Проезжаем через восстановленные саперами мосты, мимо сожженных станций и взорванных водокачек. Лежат на снегу черными нитями сорванные провода и скошенные снарядами деревья. Промелькнул Солнечногорск, проехали Калинин. Вокзала нет — руины. Пробитые пулями стены, сожженное депо. Кругом все забито трофейными немецкими машинами и орудиями. Город почти весь полуразрушен.
Бологое — картина почти такая же, но вокзал цел. Здесь немцев не было. В Бологом стоим двое суток. Налет немецкой авиации, но кончилось все благополучно. Весь вечер слушали рассказы Берендеева о финской войне. Ночь, Митин дежурный по эшелону.
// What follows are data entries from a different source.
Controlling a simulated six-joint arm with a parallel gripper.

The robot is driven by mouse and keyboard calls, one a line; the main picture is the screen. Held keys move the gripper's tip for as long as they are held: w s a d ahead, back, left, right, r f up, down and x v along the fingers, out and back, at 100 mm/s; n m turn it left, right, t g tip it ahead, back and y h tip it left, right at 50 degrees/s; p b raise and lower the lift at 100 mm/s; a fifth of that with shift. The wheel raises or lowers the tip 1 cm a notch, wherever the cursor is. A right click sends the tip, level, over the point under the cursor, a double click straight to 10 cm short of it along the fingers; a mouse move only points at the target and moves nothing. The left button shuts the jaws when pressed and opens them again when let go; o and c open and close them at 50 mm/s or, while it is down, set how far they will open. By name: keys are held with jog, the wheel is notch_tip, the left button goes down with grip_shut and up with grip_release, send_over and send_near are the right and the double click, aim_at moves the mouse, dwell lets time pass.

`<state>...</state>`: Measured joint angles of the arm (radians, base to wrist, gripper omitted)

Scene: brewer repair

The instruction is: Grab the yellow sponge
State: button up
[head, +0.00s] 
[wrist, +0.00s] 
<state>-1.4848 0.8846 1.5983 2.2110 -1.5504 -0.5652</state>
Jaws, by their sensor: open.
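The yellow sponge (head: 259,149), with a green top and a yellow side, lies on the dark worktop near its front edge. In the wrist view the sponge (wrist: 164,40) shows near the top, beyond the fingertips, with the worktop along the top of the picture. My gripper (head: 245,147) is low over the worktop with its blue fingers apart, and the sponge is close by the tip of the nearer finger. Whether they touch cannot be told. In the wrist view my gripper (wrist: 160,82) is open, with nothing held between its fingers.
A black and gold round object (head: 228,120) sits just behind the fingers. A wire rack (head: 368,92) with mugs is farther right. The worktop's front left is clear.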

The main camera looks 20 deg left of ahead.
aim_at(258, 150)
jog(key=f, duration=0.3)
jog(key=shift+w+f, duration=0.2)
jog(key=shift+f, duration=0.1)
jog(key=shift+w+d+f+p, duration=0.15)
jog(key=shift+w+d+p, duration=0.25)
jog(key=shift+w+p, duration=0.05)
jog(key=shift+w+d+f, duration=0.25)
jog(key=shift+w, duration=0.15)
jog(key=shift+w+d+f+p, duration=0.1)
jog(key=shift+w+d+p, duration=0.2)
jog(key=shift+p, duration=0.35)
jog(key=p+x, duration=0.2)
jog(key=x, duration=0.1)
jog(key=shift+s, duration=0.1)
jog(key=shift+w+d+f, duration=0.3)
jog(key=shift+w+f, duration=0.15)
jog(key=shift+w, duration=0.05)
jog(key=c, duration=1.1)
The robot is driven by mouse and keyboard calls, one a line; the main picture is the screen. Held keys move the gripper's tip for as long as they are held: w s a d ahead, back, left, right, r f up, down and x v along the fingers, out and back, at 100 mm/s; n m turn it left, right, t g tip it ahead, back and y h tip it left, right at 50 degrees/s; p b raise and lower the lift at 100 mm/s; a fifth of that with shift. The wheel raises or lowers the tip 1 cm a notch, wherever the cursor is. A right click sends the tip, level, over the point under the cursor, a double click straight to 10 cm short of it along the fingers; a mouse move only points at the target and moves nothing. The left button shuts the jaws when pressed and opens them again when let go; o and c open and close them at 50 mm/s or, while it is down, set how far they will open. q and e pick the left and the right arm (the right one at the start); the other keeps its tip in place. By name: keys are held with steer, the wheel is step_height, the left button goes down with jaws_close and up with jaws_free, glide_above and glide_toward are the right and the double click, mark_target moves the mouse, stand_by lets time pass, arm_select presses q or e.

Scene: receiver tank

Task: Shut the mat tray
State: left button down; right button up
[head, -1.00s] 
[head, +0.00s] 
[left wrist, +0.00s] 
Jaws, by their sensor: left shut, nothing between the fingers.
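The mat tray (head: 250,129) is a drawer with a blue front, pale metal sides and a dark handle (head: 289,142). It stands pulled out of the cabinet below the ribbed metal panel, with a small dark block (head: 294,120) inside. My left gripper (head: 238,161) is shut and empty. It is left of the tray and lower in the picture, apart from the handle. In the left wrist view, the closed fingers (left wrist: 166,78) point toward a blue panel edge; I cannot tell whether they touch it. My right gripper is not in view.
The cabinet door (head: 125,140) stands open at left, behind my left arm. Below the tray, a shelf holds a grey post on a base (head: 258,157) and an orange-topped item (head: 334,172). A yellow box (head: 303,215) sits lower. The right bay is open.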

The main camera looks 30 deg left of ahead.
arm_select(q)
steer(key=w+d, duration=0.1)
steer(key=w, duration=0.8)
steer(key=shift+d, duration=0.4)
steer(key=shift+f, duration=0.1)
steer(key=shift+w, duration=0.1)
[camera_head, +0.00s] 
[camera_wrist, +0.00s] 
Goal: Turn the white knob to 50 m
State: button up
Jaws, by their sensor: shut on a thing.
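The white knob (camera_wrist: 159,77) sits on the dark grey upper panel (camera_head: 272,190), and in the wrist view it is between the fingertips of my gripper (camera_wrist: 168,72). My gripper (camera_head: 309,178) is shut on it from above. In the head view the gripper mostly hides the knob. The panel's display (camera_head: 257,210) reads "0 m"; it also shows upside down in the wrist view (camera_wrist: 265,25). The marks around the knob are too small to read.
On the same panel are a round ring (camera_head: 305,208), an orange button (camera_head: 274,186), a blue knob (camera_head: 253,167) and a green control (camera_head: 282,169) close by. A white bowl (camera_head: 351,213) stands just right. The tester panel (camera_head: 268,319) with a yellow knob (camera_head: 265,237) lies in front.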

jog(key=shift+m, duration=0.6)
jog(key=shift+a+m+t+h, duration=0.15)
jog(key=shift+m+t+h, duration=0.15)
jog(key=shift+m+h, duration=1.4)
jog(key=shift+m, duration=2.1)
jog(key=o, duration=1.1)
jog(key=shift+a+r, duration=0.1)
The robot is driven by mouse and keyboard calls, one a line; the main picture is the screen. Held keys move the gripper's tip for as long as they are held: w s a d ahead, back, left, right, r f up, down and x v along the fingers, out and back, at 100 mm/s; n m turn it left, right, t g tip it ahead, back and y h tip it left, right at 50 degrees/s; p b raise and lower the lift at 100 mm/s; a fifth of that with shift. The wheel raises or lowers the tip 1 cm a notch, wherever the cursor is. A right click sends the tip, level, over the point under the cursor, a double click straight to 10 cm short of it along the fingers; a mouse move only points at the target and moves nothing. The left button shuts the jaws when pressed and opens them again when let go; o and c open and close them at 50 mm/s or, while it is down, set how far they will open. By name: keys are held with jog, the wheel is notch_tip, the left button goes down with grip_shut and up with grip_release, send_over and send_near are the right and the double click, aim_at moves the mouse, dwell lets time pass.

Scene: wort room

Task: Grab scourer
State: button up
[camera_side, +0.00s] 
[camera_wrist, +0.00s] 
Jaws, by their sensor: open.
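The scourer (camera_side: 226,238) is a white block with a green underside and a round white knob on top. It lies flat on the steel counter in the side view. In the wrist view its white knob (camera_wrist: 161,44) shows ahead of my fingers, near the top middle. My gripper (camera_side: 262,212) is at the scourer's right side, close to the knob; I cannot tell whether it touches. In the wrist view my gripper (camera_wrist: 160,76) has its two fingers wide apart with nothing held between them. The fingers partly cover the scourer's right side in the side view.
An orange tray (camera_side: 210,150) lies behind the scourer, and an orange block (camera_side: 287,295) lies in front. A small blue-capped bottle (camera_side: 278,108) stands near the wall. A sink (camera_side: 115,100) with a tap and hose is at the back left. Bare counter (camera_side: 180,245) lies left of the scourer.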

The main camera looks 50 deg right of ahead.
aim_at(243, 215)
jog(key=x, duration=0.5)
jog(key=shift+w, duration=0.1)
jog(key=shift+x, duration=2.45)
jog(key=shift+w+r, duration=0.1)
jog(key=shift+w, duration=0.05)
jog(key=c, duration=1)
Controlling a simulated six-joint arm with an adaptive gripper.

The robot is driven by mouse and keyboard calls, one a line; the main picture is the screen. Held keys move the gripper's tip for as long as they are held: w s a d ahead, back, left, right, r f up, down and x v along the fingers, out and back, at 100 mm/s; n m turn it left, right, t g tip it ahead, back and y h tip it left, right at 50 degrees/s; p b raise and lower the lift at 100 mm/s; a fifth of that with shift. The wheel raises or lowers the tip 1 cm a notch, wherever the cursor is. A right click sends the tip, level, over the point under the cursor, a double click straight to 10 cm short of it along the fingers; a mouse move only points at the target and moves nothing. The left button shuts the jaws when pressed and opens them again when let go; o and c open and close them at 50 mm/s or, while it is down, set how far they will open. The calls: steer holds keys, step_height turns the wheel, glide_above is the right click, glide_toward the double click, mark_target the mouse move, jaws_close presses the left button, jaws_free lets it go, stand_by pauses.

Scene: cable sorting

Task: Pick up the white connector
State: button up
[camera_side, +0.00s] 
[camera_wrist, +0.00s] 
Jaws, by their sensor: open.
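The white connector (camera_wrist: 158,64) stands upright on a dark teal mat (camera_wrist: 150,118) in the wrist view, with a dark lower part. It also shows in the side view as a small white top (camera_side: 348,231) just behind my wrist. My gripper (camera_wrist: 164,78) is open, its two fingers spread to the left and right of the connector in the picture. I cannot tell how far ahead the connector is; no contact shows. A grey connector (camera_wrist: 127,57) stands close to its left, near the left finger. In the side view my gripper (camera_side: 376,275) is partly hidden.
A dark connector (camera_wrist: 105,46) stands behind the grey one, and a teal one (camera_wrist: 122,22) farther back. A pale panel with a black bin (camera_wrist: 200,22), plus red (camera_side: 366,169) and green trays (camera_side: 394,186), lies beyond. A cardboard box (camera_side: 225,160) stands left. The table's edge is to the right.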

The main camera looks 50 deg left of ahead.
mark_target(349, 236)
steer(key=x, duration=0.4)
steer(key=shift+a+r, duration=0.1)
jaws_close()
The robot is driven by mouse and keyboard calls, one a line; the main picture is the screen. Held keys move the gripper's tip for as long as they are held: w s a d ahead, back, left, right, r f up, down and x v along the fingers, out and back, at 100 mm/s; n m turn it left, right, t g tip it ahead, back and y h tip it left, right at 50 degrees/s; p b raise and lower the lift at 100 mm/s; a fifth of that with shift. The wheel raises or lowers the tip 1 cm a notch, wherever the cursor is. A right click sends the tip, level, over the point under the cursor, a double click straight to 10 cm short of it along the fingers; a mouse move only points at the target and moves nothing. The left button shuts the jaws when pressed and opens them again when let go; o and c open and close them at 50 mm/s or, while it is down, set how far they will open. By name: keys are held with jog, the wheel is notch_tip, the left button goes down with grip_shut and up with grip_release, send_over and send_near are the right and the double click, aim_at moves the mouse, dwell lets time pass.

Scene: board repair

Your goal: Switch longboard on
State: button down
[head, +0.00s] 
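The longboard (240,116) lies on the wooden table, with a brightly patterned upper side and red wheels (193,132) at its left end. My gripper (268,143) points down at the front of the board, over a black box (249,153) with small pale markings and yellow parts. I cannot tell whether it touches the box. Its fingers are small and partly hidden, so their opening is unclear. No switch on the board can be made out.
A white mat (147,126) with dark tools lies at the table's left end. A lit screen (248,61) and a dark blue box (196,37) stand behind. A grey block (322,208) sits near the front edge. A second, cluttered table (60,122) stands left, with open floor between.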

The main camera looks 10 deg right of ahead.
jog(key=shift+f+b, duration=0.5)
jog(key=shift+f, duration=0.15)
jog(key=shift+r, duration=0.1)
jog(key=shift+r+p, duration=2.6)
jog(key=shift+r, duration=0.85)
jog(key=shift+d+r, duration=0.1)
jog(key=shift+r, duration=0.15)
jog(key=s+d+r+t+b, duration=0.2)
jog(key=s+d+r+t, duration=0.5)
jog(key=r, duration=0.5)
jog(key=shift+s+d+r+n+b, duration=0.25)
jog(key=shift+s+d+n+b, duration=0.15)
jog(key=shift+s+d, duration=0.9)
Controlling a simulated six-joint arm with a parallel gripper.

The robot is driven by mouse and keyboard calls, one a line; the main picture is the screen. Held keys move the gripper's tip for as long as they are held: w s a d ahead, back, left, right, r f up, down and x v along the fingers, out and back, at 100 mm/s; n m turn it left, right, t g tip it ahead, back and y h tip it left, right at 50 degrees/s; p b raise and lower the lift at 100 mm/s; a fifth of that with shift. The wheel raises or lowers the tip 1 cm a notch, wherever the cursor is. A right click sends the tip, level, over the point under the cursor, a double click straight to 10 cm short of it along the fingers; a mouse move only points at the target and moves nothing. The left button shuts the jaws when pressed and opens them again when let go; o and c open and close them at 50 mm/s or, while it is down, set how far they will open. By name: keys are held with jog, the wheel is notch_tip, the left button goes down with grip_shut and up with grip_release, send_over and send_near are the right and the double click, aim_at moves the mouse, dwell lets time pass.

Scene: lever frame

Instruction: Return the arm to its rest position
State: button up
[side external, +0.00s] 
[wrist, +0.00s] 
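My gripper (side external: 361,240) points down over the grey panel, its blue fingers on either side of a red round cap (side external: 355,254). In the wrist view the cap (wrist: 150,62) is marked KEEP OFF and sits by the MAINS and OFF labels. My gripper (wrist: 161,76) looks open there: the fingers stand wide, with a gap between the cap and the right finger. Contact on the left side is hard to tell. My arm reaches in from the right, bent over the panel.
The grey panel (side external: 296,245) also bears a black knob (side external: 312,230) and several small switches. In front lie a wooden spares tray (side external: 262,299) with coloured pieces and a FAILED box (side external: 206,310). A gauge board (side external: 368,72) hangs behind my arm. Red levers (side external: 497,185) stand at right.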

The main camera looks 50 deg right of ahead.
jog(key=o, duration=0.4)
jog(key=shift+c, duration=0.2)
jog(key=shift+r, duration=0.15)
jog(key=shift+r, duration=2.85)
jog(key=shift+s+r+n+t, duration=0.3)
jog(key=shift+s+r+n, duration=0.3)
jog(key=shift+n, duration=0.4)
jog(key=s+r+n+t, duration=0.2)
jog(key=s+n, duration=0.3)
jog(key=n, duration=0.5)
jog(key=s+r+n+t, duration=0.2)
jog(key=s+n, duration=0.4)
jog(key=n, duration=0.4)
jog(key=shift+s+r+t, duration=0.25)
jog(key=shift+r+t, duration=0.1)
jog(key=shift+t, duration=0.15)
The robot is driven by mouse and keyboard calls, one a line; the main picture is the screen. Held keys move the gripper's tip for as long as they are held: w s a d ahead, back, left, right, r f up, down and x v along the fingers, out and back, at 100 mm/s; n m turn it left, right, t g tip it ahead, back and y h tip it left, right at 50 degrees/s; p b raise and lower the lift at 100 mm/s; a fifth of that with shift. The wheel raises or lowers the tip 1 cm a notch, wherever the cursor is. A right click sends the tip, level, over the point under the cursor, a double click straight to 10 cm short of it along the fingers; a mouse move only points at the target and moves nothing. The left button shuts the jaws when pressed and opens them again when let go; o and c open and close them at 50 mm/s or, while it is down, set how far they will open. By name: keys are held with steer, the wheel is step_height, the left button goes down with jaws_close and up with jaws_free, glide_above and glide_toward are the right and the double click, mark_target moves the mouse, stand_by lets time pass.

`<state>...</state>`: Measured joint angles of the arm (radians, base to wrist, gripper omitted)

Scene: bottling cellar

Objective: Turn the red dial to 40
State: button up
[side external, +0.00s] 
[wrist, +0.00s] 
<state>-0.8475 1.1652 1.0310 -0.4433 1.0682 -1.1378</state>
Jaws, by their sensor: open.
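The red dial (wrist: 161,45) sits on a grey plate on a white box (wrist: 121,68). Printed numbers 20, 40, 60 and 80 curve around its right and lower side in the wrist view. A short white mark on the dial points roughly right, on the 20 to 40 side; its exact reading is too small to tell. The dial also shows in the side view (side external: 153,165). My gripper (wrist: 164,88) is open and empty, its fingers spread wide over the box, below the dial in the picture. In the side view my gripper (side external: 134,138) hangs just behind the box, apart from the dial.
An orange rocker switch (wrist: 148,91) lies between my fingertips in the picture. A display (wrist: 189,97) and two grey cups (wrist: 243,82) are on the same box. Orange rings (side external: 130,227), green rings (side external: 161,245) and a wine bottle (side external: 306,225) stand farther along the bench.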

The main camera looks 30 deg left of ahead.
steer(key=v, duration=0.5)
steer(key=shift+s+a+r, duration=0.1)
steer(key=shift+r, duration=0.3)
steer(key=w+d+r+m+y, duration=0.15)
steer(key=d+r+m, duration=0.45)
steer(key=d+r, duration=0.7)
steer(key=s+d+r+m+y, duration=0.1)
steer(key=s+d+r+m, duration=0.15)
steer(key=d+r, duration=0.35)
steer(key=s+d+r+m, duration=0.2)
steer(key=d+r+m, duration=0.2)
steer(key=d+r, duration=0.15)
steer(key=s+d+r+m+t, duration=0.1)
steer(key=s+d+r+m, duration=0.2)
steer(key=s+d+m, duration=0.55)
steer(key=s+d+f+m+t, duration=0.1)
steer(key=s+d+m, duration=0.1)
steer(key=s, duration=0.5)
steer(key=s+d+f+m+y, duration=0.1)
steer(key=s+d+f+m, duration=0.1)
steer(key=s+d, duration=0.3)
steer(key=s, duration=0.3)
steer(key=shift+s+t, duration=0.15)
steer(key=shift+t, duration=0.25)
Нач. боепитания Шумахер дежурит на паровозе. В вагоне все спят, горит печурка, тепло, при свете электрической лампочки от танкового аккумулятора пишу письмо к товарищу по работе. Опять поехали и стали где-то в тупик.
Утро. Эшелон идет в левую сторону от Октябрьской ж.д. Разговорился с Куприяновой — она окончила балетную школу при Большом театре и впереди у нее была блестящая дорога советской артистки — 15-го октября ушла добровольцем. (по словам Малышевой Куприяновой не было. Надо читать Андреановой, которая окончила 4 курса балетного техникума при политакадемии искусств. Комментарий неизв. читателя). Поговорили и поспорили о балете.
Эшелон подходит к месту разгрузки — станции Балабино. Разгрузка прошла так же организовано, но разгружали всю ночь т.к. машины пришлось стаскивать на буксире двумя танками, остальные сильно остыли. Утром начали заводить остальные машины. Пришлось внутрь ставить печурки — опасно, но зато быстро удалось завести. Вышла из строя машина командира Тока, сломался шатун в 4-м цилиндре. Пришлось разоружить и оставить ее на станции.
До нашего участка фронта 165 км. Знаем уже точно, что идем бить 16-ю немецкую армию.
17 февраля в 6 утра колонна машин с нашей разведкой выступила из Балабино. Дорога отвратительная: лес, с горы на гору, масса ухабов, снега, крутые подъемы и спуски.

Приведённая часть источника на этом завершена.